Requirements: In the records below, find the line containing "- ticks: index" and the line containing "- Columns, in"; please repeat exactly the lines from one to the other, both included, and nothing more.

Records from a data source

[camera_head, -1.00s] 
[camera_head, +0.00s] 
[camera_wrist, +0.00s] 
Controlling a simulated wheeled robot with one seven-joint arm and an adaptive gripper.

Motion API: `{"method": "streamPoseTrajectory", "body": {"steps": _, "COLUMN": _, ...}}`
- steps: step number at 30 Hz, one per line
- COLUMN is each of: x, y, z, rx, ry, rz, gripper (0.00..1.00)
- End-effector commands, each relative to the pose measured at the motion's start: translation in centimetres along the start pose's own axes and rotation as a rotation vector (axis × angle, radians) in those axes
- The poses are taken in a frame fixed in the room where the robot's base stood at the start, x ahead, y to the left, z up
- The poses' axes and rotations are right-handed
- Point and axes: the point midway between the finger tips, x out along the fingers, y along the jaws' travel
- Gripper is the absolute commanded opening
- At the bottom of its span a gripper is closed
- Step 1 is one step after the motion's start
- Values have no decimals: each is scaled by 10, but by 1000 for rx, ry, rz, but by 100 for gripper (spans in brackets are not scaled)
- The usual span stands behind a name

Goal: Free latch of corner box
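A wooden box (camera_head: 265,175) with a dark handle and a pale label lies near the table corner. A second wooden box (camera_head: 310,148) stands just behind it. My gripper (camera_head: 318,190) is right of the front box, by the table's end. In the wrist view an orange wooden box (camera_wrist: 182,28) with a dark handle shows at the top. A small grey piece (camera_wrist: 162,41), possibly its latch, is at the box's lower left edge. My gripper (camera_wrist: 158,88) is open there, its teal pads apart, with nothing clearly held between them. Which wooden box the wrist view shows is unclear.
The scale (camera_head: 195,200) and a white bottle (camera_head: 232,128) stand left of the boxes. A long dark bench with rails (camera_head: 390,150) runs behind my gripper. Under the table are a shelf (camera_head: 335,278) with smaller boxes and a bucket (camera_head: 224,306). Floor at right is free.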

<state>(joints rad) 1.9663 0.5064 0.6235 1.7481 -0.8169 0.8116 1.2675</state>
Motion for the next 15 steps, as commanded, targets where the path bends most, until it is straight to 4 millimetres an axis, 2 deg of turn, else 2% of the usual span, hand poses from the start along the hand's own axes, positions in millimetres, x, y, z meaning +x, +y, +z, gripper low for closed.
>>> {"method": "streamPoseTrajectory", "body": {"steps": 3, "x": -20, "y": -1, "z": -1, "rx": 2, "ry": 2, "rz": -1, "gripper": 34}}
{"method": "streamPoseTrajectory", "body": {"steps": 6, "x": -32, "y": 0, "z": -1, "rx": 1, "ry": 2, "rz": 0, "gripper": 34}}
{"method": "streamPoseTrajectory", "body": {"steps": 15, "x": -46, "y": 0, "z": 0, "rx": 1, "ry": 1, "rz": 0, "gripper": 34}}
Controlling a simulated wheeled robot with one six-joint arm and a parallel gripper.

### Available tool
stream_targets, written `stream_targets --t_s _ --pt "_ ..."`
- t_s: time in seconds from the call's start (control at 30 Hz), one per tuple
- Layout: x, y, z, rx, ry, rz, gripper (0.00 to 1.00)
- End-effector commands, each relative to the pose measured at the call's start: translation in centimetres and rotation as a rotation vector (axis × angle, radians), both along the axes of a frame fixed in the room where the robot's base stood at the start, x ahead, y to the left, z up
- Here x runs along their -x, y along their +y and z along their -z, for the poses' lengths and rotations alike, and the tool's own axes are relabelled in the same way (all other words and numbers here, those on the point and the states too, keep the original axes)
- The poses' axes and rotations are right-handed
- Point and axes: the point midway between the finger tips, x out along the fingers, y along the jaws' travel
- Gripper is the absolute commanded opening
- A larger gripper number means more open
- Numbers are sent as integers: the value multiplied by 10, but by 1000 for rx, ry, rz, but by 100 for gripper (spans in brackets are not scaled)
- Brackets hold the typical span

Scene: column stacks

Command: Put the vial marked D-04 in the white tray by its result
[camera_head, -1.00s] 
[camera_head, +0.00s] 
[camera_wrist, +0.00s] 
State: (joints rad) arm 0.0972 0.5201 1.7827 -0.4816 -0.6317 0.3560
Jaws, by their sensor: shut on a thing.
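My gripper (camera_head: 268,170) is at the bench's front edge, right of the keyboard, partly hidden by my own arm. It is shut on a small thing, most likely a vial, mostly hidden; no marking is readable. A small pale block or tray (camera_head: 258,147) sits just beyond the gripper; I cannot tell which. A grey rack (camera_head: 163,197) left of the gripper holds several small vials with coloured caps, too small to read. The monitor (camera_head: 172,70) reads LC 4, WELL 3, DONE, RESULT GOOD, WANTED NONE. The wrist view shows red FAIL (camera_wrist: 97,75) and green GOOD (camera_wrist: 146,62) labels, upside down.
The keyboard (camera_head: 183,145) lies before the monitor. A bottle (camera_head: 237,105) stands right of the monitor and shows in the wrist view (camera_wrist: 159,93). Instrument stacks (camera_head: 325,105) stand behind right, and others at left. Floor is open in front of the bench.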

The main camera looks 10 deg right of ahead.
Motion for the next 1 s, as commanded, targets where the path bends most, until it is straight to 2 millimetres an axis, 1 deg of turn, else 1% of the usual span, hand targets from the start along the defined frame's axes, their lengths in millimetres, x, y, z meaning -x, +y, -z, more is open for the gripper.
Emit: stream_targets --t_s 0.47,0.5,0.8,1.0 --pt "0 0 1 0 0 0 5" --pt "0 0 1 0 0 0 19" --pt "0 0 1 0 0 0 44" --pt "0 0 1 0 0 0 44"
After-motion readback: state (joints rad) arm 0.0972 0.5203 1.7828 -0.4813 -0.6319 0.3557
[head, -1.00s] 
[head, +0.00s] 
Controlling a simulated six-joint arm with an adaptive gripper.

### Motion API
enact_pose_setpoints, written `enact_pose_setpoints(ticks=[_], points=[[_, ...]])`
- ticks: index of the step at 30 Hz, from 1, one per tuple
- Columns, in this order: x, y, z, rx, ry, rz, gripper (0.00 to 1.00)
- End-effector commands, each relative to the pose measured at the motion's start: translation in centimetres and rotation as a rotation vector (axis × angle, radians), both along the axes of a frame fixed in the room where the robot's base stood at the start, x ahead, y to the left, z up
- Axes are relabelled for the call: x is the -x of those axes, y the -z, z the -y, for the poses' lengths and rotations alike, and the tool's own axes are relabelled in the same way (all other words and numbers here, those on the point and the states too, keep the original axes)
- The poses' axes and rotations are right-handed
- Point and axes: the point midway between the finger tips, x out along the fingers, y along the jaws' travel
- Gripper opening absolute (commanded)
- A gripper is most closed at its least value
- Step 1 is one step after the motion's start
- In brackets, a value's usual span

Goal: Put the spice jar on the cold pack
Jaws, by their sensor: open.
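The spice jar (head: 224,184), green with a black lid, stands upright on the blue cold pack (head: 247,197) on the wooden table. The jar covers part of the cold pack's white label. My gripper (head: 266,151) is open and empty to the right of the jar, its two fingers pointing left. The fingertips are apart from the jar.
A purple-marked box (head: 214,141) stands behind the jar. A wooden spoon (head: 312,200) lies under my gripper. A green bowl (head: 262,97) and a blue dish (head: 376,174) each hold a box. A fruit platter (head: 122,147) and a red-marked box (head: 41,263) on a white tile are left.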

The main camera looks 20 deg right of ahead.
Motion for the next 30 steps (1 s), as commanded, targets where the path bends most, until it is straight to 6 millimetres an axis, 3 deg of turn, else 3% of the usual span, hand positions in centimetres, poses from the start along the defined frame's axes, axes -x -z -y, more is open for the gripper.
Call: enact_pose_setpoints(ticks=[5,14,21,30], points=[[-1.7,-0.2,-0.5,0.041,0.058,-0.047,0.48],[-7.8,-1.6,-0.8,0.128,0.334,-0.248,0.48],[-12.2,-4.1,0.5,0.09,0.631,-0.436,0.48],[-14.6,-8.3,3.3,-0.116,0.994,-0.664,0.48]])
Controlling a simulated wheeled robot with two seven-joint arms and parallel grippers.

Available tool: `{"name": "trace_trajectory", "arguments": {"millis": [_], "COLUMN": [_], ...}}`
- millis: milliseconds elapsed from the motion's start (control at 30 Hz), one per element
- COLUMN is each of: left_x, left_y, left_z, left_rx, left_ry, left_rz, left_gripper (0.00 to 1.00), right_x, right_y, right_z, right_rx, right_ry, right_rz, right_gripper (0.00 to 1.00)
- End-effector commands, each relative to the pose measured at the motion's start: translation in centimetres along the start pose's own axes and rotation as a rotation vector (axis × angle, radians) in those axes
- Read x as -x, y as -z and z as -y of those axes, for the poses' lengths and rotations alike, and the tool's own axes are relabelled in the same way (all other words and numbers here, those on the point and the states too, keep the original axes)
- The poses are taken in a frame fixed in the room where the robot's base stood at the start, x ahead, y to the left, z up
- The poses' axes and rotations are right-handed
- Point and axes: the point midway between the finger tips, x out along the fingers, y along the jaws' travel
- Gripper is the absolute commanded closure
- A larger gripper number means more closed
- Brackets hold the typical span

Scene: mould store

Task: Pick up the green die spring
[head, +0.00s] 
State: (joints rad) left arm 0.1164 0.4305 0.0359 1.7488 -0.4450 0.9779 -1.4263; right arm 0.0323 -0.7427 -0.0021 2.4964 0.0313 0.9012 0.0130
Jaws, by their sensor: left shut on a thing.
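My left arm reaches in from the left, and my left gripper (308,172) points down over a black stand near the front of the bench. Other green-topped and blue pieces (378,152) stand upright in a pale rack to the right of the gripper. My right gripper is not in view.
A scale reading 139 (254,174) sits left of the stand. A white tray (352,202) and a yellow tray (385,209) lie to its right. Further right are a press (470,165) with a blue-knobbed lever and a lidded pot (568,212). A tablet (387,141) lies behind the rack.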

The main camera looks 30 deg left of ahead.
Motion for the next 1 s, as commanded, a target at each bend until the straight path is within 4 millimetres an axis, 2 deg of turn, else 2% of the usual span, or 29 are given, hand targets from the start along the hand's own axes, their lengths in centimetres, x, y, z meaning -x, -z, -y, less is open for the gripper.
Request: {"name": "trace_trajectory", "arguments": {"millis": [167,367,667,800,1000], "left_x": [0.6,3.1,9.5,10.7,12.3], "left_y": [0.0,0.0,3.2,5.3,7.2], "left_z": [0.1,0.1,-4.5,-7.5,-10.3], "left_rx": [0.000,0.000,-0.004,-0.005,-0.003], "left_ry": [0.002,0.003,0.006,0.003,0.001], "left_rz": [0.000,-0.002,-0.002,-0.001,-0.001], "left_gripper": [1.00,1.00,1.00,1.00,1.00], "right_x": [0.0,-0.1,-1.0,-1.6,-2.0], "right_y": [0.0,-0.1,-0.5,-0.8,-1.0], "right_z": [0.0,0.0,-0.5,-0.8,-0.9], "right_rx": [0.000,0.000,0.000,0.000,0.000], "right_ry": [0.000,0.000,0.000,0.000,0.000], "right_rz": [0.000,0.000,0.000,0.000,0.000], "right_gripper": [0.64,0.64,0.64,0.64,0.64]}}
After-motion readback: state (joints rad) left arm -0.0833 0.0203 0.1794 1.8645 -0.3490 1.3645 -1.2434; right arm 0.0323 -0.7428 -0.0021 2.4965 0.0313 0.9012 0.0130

Answer below:
- ticks: index of the step at 30 Hz, from 1, one per tuple
- Columns, in this order: x, y, z, rx, ry, rz, gripper (0.00 to 1.00)

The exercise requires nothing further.